REQUIRED TASK> Reproduce the listing below without changes, except that pictures are left out.

RAW DATA>
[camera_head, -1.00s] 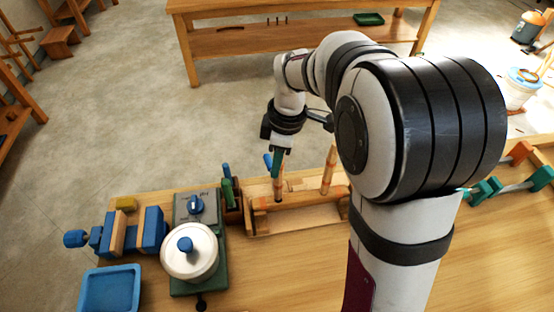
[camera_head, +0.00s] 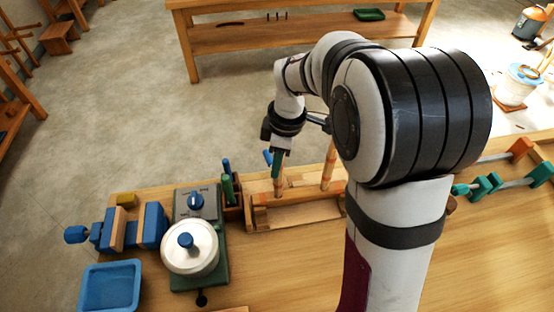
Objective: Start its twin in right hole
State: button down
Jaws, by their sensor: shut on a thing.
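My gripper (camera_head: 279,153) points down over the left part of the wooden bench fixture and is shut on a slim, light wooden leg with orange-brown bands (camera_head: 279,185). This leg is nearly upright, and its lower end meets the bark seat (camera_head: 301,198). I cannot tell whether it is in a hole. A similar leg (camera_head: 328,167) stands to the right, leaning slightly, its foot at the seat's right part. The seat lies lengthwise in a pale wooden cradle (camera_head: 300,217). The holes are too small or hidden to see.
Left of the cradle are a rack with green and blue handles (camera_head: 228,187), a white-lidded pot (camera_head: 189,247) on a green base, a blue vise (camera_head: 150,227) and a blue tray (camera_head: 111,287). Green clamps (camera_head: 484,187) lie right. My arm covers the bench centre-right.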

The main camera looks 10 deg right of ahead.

COMPLETE OUTPUT>
[camera_head, -1.00s] 
[camera_head, +0.00s] 
Objective: Start its twin in right hole
State: button down
Jaws, by their sensor: shut on a thing.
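My gripper (camera_head: 279,153) points down over the left part of the wooden bench fixture and is shut on a slim, light wooden leg with orange-brown bands (camera_head: 279,185). This leg is nearly upright, and its lower end meets the bark seat (camera_head: 301,198). I cannot tell whether it is in a hole. A similar leg (camera_head: 328,167) stands to the right, leaning slightly, its foot at the seat's right part. The seat lies lengthwise in a pale wooden cradle (camera_head: 300,217). The holes are too small or hidden to see.
Left of the cradle are a rack with green and blue handles (camera_head: 228,187), a white-lidded pot (camera_head: 189,247) on a green base, a blue vise (camera_head: 150,227) and a blue tray (camera_head: 111,287). Green clamps (camera_head: 484,187) lie right. My arm covers the bench centre-right.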

The main camera looks 10 deg right of ahead.

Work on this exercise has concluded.